_Material_
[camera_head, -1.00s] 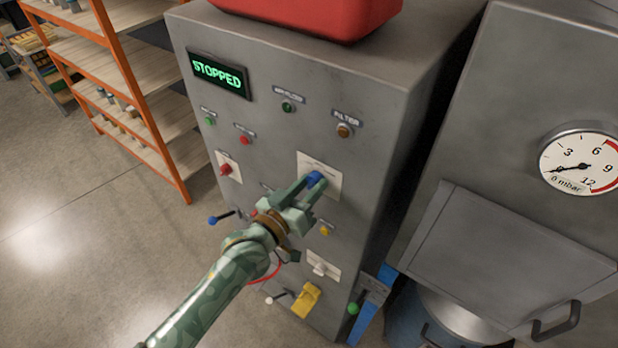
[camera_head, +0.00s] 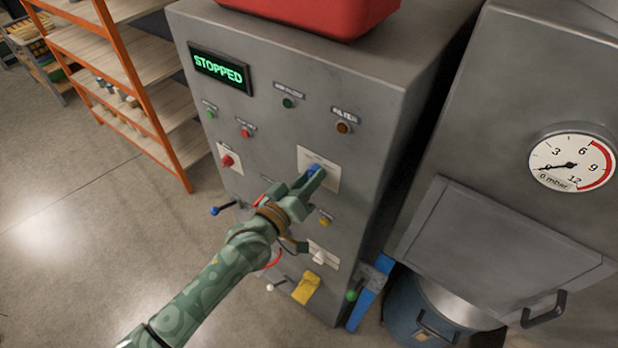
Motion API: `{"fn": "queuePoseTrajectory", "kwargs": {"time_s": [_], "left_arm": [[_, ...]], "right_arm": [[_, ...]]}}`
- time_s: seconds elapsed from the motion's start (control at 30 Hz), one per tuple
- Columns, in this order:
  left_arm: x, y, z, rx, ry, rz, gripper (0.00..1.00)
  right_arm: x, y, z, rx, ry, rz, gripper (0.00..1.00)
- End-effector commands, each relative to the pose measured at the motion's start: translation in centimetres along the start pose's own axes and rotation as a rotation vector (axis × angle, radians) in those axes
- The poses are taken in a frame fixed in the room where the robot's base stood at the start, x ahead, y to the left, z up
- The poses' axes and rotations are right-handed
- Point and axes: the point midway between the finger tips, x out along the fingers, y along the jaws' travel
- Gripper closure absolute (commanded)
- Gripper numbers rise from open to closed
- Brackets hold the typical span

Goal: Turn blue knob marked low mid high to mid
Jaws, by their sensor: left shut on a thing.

_Challenge_
Retype exactly the lines above, from the one with "right_arm: x, y, z, rx, ry, rz, gripper" through the one with "- The poses'", inclusive.

_Full response_
  right_arm: x, y, z, rx, ry, rz, gripper (0.00..1.00)
- End-effector commands, each relative to the pose measured at the motion's start: translation in centimetres along the start pose's own axes and rotation as a rotation vector (axis × angle, radians) in those axes
- The poses are taken in a frame fixed in the room where the robot's base stood at the start, x ahead, y to the left, z up
- The poses' axes and rotations are right-handed

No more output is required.